When my sons were very small, I worked to teach them how to catch and hit a baseball.
“Watch the ball,” I’d say as the little guys would close their eyes and swing the bat wildly or clasp at the air instead of catching the ball.
“Why do you always say that, Dad?” they’d ask. At the age of the 3 or 4, the common sense answer wasn’t at all obvious to them.
“’Cause if you don’t watch it, you’ll never be able to catch it,” I’d respond.
It appears that the same common sense answer is eluding those on both the Left and the Right who are outraged by revelations that (1) the NSA is intercepting international email and phone calls from those who have known or suspected connections to terrorist organizations, and (2) the FBI is conducting passive radiation checks on buildings frequented by Islamic organizations.
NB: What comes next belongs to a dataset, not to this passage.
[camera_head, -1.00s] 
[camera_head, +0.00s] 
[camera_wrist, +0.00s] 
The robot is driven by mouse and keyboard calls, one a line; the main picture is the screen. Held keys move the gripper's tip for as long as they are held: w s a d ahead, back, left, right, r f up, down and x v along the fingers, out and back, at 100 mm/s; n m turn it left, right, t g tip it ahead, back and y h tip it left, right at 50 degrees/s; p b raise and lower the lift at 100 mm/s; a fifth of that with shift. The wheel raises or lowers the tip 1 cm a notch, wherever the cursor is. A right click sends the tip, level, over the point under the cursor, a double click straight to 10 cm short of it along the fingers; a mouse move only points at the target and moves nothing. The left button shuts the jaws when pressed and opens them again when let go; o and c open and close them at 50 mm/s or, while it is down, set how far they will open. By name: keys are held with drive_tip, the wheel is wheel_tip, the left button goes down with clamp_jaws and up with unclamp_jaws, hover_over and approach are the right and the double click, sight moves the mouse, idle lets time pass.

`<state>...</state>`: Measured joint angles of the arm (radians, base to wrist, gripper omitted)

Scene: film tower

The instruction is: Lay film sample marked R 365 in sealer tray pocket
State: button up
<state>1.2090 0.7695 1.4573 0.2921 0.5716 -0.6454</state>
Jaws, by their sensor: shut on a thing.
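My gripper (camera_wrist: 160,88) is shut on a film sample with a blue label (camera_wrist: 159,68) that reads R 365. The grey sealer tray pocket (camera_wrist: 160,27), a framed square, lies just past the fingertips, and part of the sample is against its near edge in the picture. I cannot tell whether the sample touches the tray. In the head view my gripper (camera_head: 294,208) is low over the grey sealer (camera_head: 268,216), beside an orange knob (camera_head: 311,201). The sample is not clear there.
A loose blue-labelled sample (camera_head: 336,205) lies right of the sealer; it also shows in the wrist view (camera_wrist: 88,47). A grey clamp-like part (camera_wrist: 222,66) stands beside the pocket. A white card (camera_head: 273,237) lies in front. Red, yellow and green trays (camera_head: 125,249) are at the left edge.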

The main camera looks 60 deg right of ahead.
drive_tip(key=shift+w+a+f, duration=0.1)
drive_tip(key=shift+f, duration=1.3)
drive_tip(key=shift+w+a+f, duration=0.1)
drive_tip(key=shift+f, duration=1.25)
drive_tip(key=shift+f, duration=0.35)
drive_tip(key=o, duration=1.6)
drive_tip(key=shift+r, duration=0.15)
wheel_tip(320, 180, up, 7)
In essence, they expect the intelligence and law enforcement community to catch terrorists, but to watch them only after undergoing a (sometimes ponderous) judicial review.
It’s sort of like knowing that the pitch has been thrown and having the bat poised to swing. But instead of watching the ball and hitting it out of the park, the batter must first get explicit clearance from the manager, who is in the dugout. By the time the manager says ‘do it,’ the ball is in the catcher’s mitt. Strike one!
Now, I know that those of you who are constitutional purists will object to this metaphor. The constitution requires judicial review for criminal searches and seizures, you’ll argue. All we need to do is get the appropriate permissions, then we can watch the terrorists. As an abstraction, no one can argue with this.
But in the real world of the early 21st century, we encounter a few common sense problems. First, the threat we face is NOT criminal in the classic sense. The people who threaten us could kill orders of magnitude more people than the worst serial killer or psychotic gang member. Hence protections that were designed for criminal behavior are tenuous at best. Second, time is of the essence --there is no guarantee that once a potential threat is discovered we’ll have the time to obtain proper judicial review. Third, by revealing methods and techniques (via media leaks or open congressional hearings) we reinforce our enemy's understanding of our approach and help them to become even more illusive, thereby reducing the time we’ll have to act, thereby making a requirement for judicial review all the more dangerous.
I guess it all boils down to which you believe is the greater threat – government surveillance of those suspected of ties with terrorist organizations or the death of hundreds, thousands, or even more due to an action that might have been discovered and prevented if surveillance were unfettered. The ball is in the air. It’s your call.